Both NPS and DDOT have told me they plan to meet with pedicab operators in 2012 before the new season takes off. Mosco criticizes how the city handled the regulations issued last summer by the District Department of Transportation and finalized in December. He says the comment period happened during cold weather when no pedicab operator knew or paid attention. Yet these DDOT regulations don't even matter in most of the conflicts with Park Police — all the contention on the National Mall involves the National Park Service, not DDOT. The city says it has met with pedicab operators in the past and plans to meet with them again in 2012.
"We do want to meet with them again," DDOT's Alice Kelly told me last month. "We will include everyone."
- Park Police. (Photo: flickr/runneralan2004)
Kelly has worked on the pedicab regulations for months and hasn't personally known Mosco but is familiar with his vocal complaints. He'll be welcome to join any discussions, she said, but did note the "irony" of all these conflicts happening not under the DDOT province but that of the NPS. Bob Vogel, NPS superintendent for the National Mall, expressed an openness toward "green-collar jobs" and alternative transportation options like Capital Bikeshare and pedicabs at an NPS town hall last fall. "We do think pedicabs have an appropriate role on the National Mall," Vogel told the gathered crowd.

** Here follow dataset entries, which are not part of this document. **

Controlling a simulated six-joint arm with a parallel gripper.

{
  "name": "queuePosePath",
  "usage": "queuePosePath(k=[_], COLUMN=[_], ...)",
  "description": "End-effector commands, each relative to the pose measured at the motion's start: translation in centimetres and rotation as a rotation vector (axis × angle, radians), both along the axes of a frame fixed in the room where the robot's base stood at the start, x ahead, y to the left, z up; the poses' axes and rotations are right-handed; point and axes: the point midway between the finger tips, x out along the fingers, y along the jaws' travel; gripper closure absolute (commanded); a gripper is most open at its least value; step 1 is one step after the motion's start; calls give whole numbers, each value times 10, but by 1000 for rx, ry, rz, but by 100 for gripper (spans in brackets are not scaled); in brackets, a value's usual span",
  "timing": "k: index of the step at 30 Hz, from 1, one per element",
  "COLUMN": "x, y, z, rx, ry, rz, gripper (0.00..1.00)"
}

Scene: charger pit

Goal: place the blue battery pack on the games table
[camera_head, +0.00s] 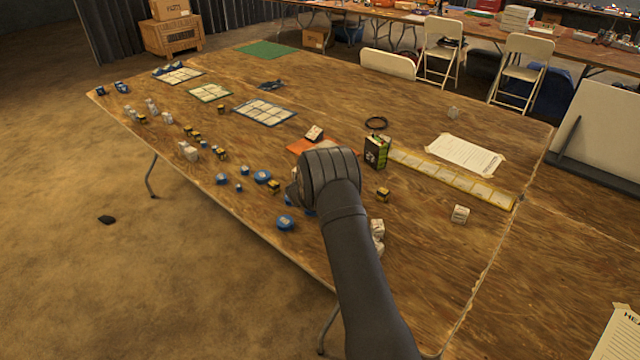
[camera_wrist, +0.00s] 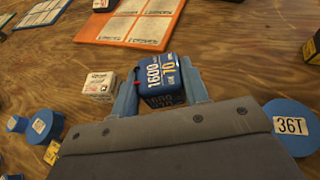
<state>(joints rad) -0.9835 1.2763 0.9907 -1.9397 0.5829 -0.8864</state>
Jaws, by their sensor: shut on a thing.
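In the wrist view my gripper (camera_wrist: 160,92) is shut on a blue battery pack (camera_wrist: 158,72) marked 1600 and 70. A finger presses on each side of it. The pack is over the wooden table (camera_wrist: 225,30), and I cannot tell whether it touches the surface. In the head view my arm hides the gripper and most or all of the pack. The large wooden table (camera_head: 320,92), with game sheets and small pieces, fills the middle there.
An orange sheet (camera_wrist: 133,22) with white cards lies beyond the pack. A small white block (camera_wrist: 99,86) stands left of my gripper, and a blue disc marked 36T (camera_wrist: 290,125) right. A dark-and-green box (camera_head: 376,152) stands upright nearby. The table's far middle has bare room.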

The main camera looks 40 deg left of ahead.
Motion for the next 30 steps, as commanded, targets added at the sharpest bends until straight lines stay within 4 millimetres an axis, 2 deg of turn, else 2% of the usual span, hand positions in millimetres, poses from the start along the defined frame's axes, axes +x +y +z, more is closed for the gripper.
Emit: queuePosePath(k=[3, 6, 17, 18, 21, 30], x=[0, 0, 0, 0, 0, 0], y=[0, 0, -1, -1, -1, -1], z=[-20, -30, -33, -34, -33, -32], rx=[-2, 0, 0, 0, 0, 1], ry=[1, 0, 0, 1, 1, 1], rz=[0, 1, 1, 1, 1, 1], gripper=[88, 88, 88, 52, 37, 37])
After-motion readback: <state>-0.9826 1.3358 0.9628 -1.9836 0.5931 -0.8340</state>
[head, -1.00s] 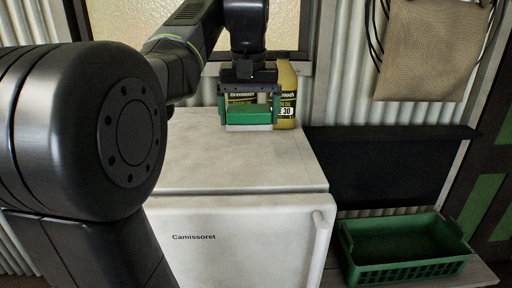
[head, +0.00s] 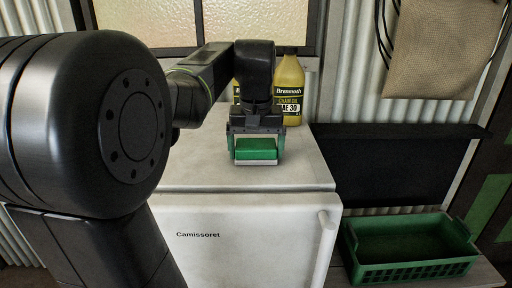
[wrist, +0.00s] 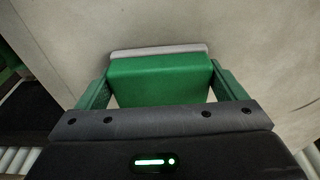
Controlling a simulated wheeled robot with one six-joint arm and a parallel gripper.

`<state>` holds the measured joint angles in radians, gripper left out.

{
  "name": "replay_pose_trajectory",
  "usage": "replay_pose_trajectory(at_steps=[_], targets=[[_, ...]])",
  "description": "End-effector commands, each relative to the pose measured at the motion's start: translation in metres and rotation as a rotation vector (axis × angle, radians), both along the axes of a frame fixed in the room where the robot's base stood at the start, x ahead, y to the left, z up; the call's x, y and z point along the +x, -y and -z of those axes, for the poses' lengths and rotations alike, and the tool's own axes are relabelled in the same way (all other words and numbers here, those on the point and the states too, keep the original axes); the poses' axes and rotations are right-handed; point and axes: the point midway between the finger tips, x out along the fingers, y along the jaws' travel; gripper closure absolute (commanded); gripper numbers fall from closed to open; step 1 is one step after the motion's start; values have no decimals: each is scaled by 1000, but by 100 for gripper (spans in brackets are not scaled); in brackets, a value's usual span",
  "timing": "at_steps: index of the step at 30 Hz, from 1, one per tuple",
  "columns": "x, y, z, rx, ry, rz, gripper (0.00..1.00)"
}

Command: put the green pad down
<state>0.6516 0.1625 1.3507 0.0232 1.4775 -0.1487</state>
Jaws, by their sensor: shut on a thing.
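The green pad (head: 256,148) is a small green block with a pale layer along its lower edge. My gripper (head: 256,152) is shut on it, one finger at each side, near the front of the white cabinet's top (head: 205,174). In the wrist view the pad (wrist: 160,80) sits between the green fingers, with its pale strip (wrist: 158,50) at the far side. I cannot tell whether the pad touches the top or is held slightly above it.
Yellow chain oil bottles (head: 289,88) stand behind my gripper on the cabinet top. A green crate (head: 410,266) sits lower at the right, beside a black panel (head: 390,165). A tan cloth (head: 440,50) hangs on the wall. The cabinet top around the pad looks clear.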

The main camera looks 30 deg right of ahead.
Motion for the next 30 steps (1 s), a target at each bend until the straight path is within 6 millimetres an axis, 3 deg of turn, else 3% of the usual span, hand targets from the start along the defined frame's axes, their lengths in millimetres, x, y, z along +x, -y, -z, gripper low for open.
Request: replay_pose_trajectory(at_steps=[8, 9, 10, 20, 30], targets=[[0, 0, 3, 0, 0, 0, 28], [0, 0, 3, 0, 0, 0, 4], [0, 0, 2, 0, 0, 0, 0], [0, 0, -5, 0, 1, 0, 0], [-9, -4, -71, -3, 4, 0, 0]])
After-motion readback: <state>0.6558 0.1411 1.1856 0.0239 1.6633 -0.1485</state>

Mosco sought to rally attention from local media around the new year. He described his own November arrest as the result of "quietly waiting for a passenger outside a memorial when the officer approached and threatened arrest for merely being present." He told me that he "was on the dirt area" when the incident happened and not even "on the curb." In person, Mosco and Light emphasized the failure of the city government. "DDOT isn't even contacting us," he said to me in the court chambers, "they're going straight to the media ... They're doing all these things in the winter time when no one is paying attention."

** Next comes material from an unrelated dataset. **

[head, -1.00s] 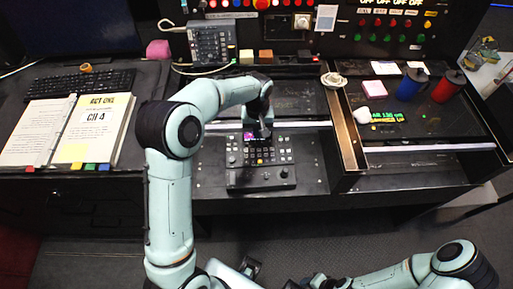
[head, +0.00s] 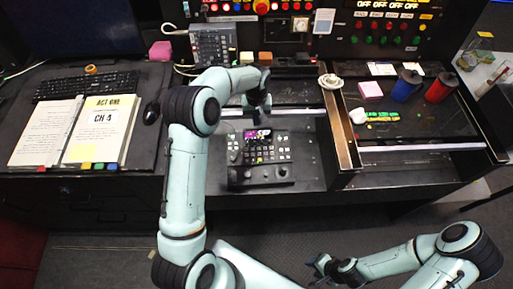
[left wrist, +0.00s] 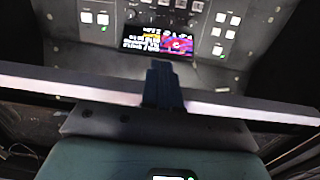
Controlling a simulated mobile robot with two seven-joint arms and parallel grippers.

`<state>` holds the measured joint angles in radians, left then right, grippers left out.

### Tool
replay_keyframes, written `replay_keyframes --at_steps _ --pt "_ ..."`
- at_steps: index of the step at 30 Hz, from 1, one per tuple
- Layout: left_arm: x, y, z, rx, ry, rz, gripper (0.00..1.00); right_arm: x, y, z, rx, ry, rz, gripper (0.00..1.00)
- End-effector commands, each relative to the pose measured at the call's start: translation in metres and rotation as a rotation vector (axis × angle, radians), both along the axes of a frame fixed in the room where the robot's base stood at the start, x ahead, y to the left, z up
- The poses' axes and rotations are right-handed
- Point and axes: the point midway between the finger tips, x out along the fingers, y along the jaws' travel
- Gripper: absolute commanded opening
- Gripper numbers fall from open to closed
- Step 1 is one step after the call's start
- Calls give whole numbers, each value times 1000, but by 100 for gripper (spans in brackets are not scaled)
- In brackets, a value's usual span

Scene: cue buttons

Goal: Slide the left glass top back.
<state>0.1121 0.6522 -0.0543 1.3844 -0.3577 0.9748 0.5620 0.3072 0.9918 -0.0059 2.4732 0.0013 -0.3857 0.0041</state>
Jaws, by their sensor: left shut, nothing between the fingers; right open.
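The left glass top shows as a dark pane with a pale front bar (head: 290,112) lying across the left bay, behind the console. My left gripper (head: 258,116) is shut and empty at the middle of that bar. In the left wrist view, the dark fingers (left wrist: 162,88) stand against the pale bar (left wrist: 90,88), overlapping it; whether they press on it I cannot tell. The console with a lit screen (head: 259,150) lies uncovered in front of the bar. My right gripper (head: 322,266) is open and empty, low in front of the desk.
A wooden-edged divider (head: 340,130) separates the left bay from the right bay, which has its own pale bar (head: 425,147). Small coloured blocks (head: 265,58) and a mixer (head: 214,45) stand behind. An open binder (head: 98,130) lies at left.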

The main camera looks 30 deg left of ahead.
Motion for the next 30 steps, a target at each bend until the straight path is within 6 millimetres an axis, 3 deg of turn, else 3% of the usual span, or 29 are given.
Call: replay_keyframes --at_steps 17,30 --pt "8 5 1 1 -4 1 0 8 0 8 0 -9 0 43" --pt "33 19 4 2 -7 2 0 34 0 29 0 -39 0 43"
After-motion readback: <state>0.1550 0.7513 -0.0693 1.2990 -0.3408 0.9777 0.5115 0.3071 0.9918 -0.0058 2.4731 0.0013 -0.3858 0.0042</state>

Kelly disputes that idea. She explains how DDOT, which first began focusing on the pedicab operators around 2008 and 2009, drafted regulations in summer and instated amended regulations in August. These August 5 regulations classified pedicabs as bicycles, ruled that operators couldn't bike intoxicated, mandated emergency bells, and said pedicabs couldn't operate or park on sidewalks, among other things, and were the ones finalized in December. Mosco suggested more attention to definitions and brought up how National Mall sidewalks are far bigger than standard ones — but as Kelly said, that's an NPS issue and not one for the DDOT regulations. NPS has told DDOT its regulations will "mirror" DDOT's, which they've also told me. The Park Service's Vogel, like DDOT, says he wants to meet with pedicab operators soon — perhaps in about a month. He wants these NPS regulations in place by May, if not earlier, and establish designated areas where tourists can find pedicabs.
"We are going to emulate the District of Columbia's regulations," Vogel told me. "We will invite all pedicab operators and anyone from the public ... The goal of this meeting is to make our visitors know where they can get this critical service."
But why the growing conflict between Park Police and pedicab operators? Mosco believes it began this past year and may have come from a misguided directive from the now-dead Tourmobile to Park Police. Yet I know one former pedicab operator who says he encountered hostility as long ago as 2009. In mid-December, Congresswoman Eleanor Holmes Norton requested that NPS, Park Police, and pedicab operators meet: "I am concerned about the increased instances of confrontation between pedicab drivers and the U.S. Park Police," Norton wrote in a Dec. 13 letter to the Park Service's Vogel and Peter May. "Drivers lack clarity on the current rules, particularly since the emergency transportation regulations recently expired." Even now in winter, Stanley said he hears about "a steady stream" of pedicab operators receiving tickets.
Kelly suspects it's a matter of "two people in a bad mood." Stanley sees multiple factors at work — "the personal prerogative of certain [Park Police] officers," the lack of clear rules, and a broader image problem that pedicabbers have faced nationally as "more or less shadier people" (a perception Stanley questions). The pedicab operators wonder whether the Park Police troubles come from a few fiery personalities or an institutional directive. I've tried repeatedly this week to get Park Police spokesperson Sergeant David Schlosser's take on the conflicts to no avail, nor was I able to speak with the Park Police's Captain Kathleen Harasek, who oversees the National Mall, but I'll happily include the Park Police's thoughts if I hear back. Such confusion is all the more reason for DDOT, NPS, and the Park Police to meet with pedicab operators to hammer out the details of NPS regulations, potentially amend DDOT's, and talk about how to coexist. Kelly also still "has some concerns about the streets they're on after dark," such as on Independence heading to the MLK monument. Is that really safe?
Stanley said that pedicab operators haven't felt included so far but acknowledges the difficulty of rallying a group of workers who are often part-time, "fiercely independent," and with "different levels of involvement." Those qualities make it "difficult to round us up," he said, but he hopes the association will help create "one unified voice."
"Hopefully we can create some clarity," Vogel remarked about the NPS meeting loosely planned for a month from now.